* Start RECORDS SHOWN *

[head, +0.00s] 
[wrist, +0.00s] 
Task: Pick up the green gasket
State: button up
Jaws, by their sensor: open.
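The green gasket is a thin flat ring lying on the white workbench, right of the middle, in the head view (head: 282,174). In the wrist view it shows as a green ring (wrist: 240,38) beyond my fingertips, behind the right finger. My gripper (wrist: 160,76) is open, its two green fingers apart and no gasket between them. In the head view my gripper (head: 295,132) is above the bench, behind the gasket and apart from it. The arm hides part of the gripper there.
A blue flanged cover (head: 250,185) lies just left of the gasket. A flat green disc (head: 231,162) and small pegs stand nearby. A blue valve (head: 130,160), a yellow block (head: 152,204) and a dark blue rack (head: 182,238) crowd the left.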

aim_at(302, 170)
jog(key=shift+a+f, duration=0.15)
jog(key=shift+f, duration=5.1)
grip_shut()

* End RECORDS SHOWN *
* Start RECORDS SHOWN *

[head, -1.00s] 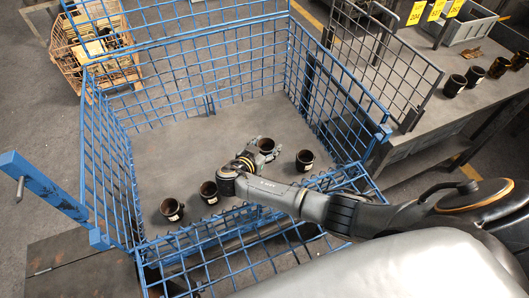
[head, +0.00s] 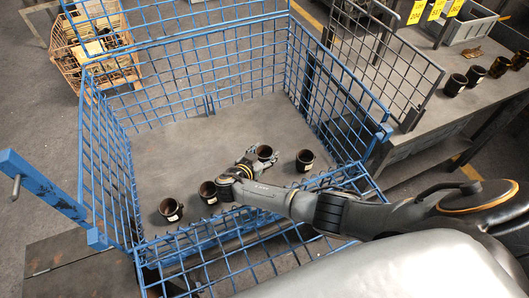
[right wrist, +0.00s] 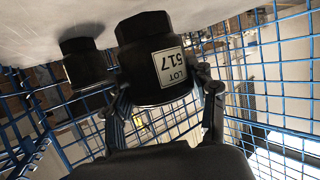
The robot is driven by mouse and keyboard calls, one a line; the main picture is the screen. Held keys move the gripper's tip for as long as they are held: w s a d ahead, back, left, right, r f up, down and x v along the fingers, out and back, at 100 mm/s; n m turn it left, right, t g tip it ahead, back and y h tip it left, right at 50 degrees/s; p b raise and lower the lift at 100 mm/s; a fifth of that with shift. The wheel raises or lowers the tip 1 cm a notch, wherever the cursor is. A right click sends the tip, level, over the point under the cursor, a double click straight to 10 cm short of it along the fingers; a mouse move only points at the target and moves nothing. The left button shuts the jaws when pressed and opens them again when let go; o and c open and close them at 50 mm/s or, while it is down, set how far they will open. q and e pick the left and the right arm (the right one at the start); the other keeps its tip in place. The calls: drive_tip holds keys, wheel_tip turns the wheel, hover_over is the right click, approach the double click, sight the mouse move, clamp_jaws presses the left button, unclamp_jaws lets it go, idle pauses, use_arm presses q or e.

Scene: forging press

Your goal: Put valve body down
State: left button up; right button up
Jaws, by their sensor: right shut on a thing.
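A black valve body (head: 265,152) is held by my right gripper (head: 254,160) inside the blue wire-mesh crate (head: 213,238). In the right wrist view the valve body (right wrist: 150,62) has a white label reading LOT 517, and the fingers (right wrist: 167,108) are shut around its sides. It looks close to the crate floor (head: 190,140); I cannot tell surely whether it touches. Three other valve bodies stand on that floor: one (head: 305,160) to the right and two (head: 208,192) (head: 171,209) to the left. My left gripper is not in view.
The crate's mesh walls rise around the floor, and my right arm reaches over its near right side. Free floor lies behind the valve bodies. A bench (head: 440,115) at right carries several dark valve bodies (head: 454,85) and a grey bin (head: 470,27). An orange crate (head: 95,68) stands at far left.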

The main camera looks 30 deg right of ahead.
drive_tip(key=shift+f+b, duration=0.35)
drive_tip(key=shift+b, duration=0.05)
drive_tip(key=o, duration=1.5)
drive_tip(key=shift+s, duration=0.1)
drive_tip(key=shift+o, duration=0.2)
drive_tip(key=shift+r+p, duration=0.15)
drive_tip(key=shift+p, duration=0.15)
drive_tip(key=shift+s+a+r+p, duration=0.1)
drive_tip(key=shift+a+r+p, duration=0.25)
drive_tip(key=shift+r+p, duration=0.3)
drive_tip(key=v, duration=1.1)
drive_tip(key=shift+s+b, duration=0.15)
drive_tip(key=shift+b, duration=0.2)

* End RECORDS SHOWN *

AIM OF THE TASK.
Find how many lines in the listing contain the word "State" and give that count alone.

SOLUTION.
2